With the actual debt level at $1.8 trillion, Harriss said that 28% of that is due this year—approximately $380,000,000. “What has been a concern is that local governments in many cases are not in strong condition, and if rumors are true, nine provinces have failed to make repayments of $130,000,000. There is a bad debt issue, clearly, but understanding the actual size of the debt and the repayment schedule is important. The fact that they are moving local governments onto more transparent and sounder footing is a hugely good step. The question is how transparent [the bonds will] actually be, and we won’t know that till we see the prospectuses [and other data] and make a judgment. It’s early days, but exactly what is called for.”
Harriss said that the newly regulated municipal bonds will “certainly add to the list of possibilities” for management groups and sovereign funds who have quotas of yuan that they can invest in the fixed income market. “For the most part, an overseas investor tends to go in just to the sovereign issues for interest.

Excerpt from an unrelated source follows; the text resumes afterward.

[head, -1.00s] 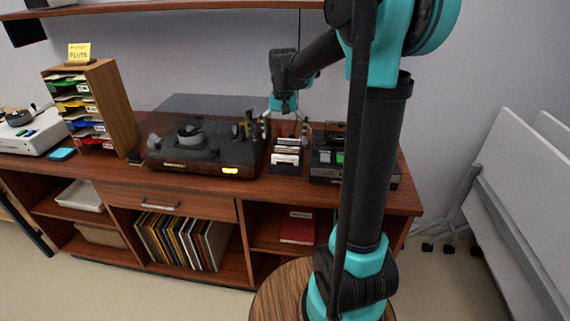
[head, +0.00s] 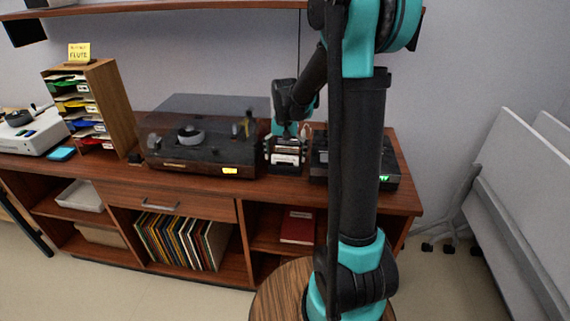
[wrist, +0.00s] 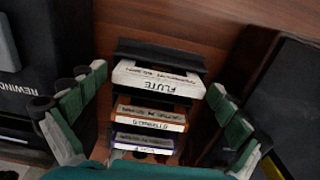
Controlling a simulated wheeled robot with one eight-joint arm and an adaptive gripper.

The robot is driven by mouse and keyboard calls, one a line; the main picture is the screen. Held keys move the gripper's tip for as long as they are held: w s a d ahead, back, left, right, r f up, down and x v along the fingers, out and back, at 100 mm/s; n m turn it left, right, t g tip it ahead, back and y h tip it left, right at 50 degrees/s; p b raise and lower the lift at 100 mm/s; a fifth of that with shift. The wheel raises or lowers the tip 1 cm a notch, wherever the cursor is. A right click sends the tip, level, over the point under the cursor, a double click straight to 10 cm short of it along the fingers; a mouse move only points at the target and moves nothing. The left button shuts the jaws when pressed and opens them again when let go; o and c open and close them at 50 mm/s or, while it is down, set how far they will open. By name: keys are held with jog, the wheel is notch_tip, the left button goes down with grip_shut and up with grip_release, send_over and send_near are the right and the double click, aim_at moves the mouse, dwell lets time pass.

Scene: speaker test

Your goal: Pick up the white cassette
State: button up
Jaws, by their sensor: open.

There’s been very little to choose from in municipal bonds, such as it has been, and it’s been far too opaque for many of them [overseas investors]. This certainly broadens the range of opportunity, and I would expect the sort of yields that are on offer should be more attractive than for sovereign bonds.”
While the muni bond sector will still be quite small—Harriss said the quota for this year is in the neighborhood of $17–18 billion, compared with the size of China’s overall onshore bond market at more than $5 trillion—“it is important for investors, because it is another step forward to bringing China’s capital markets into the modern era, and to approve this [change in municipal bond issuance] they had to amend their Budget Law. It’s the first time they’ve amended it in 20 years.”